* _Written exercise_: Return the whole listing, keeping every character the same.

* _Material to process_:
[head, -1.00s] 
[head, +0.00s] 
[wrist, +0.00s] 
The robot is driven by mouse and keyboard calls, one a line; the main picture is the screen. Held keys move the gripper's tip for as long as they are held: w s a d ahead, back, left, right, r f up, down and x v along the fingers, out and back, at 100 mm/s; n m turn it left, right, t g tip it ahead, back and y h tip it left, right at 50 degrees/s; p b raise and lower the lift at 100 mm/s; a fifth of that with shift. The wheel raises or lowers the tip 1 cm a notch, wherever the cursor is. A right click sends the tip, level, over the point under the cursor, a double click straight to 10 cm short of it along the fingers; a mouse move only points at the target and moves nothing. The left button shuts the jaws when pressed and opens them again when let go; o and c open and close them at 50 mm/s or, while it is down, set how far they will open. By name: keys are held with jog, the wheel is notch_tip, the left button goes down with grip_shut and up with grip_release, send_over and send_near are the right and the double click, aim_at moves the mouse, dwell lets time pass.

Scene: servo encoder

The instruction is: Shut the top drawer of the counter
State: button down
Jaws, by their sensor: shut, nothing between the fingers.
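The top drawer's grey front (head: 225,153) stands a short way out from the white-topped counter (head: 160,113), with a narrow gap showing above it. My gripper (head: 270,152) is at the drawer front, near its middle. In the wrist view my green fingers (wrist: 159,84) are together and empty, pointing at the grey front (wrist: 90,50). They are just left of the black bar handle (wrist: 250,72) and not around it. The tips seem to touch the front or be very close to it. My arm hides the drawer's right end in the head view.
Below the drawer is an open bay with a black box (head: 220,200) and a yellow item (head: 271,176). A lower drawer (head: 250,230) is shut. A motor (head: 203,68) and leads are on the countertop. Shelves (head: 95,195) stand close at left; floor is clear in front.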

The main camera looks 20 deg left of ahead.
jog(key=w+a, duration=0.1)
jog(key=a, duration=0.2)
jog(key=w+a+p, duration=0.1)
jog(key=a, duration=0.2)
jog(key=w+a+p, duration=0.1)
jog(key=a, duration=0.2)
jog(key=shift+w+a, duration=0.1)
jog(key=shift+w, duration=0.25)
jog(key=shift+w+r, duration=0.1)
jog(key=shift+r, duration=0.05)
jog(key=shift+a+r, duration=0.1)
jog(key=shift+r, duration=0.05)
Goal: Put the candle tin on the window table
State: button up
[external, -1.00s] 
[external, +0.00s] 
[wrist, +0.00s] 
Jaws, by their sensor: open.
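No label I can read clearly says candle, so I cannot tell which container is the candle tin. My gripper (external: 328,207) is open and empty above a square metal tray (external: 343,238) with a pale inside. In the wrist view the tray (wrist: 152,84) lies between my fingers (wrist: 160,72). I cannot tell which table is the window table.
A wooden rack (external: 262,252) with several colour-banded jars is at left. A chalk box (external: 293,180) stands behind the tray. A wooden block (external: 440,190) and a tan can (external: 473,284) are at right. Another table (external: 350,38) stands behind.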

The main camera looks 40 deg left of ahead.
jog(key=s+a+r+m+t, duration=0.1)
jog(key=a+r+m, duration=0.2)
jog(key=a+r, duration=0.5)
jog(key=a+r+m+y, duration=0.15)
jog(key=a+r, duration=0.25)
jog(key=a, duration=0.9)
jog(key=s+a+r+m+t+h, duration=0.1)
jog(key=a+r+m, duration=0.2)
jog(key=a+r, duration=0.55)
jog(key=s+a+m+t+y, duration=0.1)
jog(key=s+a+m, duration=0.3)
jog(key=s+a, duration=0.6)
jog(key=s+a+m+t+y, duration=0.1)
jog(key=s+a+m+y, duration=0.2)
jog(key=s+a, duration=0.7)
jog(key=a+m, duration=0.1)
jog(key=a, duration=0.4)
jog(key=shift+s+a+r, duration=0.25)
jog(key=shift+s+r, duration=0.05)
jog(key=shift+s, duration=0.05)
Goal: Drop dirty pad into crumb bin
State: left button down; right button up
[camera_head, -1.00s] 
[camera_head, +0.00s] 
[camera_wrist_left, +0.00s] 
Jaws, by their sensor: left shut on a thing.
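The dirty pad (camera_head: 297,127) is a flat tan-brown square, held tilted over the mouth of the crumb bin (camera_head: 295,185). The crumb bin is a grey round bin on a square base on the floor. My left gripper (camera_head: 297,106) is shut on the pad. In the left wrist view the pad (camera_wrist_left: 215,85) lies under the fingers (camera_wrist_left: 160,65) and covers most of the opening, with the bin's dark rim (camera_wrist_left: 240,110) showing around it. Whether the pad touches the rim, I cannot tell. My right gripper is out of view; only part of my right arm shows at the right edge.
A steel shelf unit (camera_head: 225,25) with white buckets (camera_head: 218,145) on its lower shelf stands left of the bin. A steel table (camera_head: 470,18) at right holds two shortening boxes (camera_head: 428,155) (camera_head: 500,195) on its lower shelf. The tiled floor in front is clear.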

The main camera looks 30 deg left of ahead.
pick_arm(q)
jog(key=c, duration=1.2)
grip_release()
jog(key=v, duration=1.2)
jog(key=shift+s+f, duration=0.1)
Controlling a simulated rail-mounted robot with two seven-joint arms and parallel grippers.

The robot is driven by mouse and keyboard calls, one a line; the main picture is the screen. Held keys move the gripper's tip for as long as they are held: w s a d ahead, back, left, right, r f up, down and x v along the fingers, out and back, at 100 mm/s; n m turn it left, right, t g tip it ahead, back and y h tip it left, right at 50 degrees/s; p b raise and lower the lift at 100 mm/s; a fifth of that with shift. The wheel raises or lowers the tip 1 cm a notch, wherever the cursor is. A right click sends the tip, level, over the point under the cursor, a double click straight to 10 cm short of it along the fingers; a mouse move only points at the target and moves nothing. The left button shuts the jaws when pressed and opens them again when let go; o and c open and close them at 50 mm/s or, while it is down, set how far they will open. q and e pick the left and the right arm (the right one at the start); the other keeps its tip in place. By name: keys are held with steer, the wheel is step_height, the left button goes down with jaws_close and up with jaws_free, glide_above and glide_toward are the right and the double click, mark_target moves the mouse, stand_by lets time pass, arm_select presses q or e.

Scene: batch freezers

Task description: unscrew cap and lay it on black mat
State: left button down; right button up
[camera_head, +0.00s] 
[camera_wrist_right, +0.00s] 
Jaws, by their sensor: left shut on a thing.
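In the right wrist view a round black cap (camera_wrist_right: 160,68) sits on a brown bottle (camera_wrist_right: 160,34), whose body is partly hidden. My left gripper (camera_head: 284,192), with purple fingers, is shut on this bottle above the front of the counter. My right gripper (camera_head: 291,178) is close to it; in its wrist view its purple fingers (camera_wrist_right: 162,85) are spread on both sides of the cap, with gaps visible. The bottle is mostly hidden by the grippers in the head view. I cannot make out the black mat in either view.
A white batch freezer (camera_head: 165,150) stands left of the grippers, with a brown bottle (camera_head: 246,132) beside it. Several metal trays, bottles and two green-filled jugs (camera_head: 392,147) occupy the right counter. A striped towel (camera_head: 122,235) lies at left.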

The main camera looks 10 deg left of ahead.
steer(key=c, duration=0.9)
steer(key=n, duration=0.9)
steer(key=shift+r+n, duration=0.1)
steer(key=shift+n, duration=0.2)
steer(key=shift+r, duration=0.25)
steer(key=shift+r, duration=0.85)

* _Response_:
[head, -1.00s] 
[head, +0.00s] 
[wrist, +0.00s] 
The robot is driven by mouse and keyboard calls, one a line; the main picture is the screen. Held keys move the gripper's tip for as long as they are held: w s a d ahead, back, left, right, r f up, down and x v along the fingers, out and back, at 100 mm/s; n m turn it left, right, t g tip it ahead, back and y h tip it left, right at 50 degrees/s; p b raise and lower the lift at 100 mm/s; a fifth of that with shift. The wheel raises or lowers the tip 1 cm a notch, wherever the cursor is. A right click sends the tip, level, over the point under the cursor, a double click straight to 10 cm short of it along the fingers; a mouse move only points at the target and moves nothing. The left button shuts the jaws when pressed and opens them again when let go; o and c open and close them at 50 mm/s or, while it is down, set how far they will open. By name: keys are held with jog, the wheel is notch_tip, the left button goes down with grip_shut and up with grip_release, send_over and send_near are the right and the double click, aim_at moves the mouse, dwell lets time pass.

Scene: servo encoder

The instruction is: Shut the top drawer of the counter
State: button down
Jaws, by their sensor: shut, nothing between the fingers.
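The top drawer's grey front (head: 225,153) stands a short way out from the white-topped counter (head: 160,113), with a narrow gap showing above it. My gripper (head: 270,152) is at the drawer front, near its middle. In the wrist view my green fingers (wrist: 159,84) are together and empty, pointing at the grey front (wrist: 90,50). They are just left of the black bar handle (wrist: 250,72) and not around it. The tips seem to touch the front or be very close to it. My arm hides the drawer's right end in the head view.
Below the drawer is an open bay with a black box (head: 220,200) and a yellow item (head: 271,176). A lower drawer (head: 250,230) is shut. A motor (head: 203,68) and leads are on the countertop. Shelves (head: 95,195) stand close at left; floor is clear in front.

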The main camera looks 20 deg left of ahead.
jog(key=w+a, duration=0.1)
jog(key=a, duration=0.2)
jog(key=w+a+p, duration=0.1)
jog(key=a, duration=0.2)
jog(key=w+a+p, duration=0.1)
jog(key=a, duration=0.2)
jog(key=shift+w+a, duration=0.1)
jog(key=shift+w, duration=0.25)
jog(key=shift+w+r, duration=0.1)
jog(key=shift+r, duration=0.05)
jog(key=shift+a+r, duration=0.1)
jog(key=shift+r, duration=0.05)
Goal: Put the candle tin on the window table
State: button up
[external, -1.00s] 
[external, +0.00s] 
[wrist, +0.00s] 
Jaws, by their sensor: open.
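No label I can read clearly says candle, so I cannot tell which container is the candle tin. My gripper (external: 328,207) is open and empty above a square metal tray (external: 343,238) with a pale inside. In the wrist view the tray (wrist: 152,84) lies between my fingers (wrist: 160,72). I cannot tell which table is the window table.
A wooden rack (external: 262,252) with several colour-banded jars is at left. A chalk box (external: 293,180) stands behind the tray. A wooden block (external: 440,190) and a tan can (external: 473,284) are at right. Another table (external: 350,38) stands behind.

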The main camera looks 40 deg left of ahead.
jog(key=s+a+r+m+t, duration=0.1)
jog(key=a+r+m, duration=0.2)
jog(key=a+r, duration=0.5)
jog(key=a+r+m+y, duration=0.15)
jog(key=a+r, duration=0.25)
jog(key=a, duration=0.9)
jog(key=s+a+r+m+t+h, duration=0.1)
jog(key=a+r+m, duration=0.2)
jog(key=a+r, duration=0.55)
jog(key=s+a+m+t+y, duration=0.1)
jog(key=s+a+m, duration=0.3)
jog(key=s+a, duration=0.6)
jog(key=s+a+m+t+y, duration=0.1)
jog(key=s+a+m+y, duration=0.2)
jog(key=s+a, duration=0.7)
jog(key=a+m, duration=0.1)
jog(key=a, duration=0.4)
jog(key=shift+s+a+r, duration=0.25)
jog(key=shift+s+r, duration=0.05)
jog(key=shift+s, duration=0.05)
Goal: Drop dirty pad into crumb bin
State: left button down; right button up
[camera_head, -1.00s] 
[camera_head, +0.00s] 
[camera_wrist_left, +0.00s] 
Jaws, by their sensor: left shut on a thing.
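The dirty pad (camera_head: 297,127) is a flat tan-brown square, held tilted over the mouth of the crumb bin (camera_head: 295,185). The crumb bin is a grey round bin on a square base on the floor. My left gripper (camera_head: 297,106) is shut on the pad. In the left wrist view the pad (camera_wrist_left: 215,85) lies under the fingers (camera_wrist_left: 160,65) and covers most of the opening, with the bin's dark rim (camera_wrist_left: 240,110) showing around it. Whether the pad touches the rim, I cannot tell. My right gripper is out of view; only part of my right arm shows at the right edge.
A steel shelf unit (camera_head: 225,25) with white buckets (camera_head: 218,145) on its lower shelf stands left of the bin. A steel table (camera_head: 470,18) at right holds two shortening boxes (camera_head: 428,155) (camera_head: 500,195) on its lower shelf. The tiled floor in front is clear.

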The main camera looks 30 deg left of ahead.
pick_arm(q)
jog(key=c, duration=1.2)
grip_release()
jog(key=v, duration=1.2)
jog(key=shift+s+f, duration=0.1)
Controlling a simulated rail-mounted robot with two seven-joint arms and parallel grippers.

The robot is driven by mouse and keyboard calls, one a line; the main picture is the screen. Held keys move the gripper's tip for as long as they are held: w s a d ahead, back, left, right, r f up, down and x v along the fingers, out and back, at 100 mm/s; n m turn it left, right, t g tip it ahead, back and y h tip it left, right at 50 degrees/s; p b raise and lower the lift at 100 mm/s; a fifth of that with shift. The wheel raises or lowers the tip 1 cm a notch, wherever the cursor is. A right click sends the tip, level, over the point under the cursor, a double click straight to 10 cm short of it along the fingers; a mouse move only points at the target and moves nothing. The left button shuts the jaws when pressed and opens them again when let go; o and c open and close them at 50 mm/s or, while it is down, set how far they will open. q and e pick the left and the right arm (the right one at the start); the other keeps its tip in place. By name: keys are held with steer, the wheel is step_height, the left button goes down with jaws_close and up with jaws_free, glide_above and glide_toward are the right and the double click, mark_target moves the mouse, stand_by lets time pass, arm_select presses q or e.

Scene: batch freezers

Task description: unscrew cap and lay it on black mat
State: left button down; right button up
[camera_head, +0.00s] 
[camera_wrist_right, +0.00s] 
Jaws, by their sensor: left shut on a thing.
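In the right wrist view a round black cap (camera_wrist_right: 160,68) sits on a brown bottle (camera_wrist_right: 160,34), whose body is partly hidden. My left gripper (camera_head: 284,192), with purple fingers, is shut on this bottle above the front of the counter. My right gripper (camera_head: 291,178) is close to it; in its wrist view its purple fingers (camera_wrist_right: 162,85) are spread on both sides of the cap, with gaps visible. The bottle is mostly hidden by the grippers in the head view. I cannot make out the black mat in either view.
A white batch freezer (camera_head: 165,150) stands left of the grippers, with a brown bottle (camera_head: 246,132) beside it. Several metal trays, bottles and two green-filled jugs (camera_head: 392,147) occupy the right counter. A striped towel (camera_head: 122,235) lies at left.

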The main camera looks 10 deg left of ahead.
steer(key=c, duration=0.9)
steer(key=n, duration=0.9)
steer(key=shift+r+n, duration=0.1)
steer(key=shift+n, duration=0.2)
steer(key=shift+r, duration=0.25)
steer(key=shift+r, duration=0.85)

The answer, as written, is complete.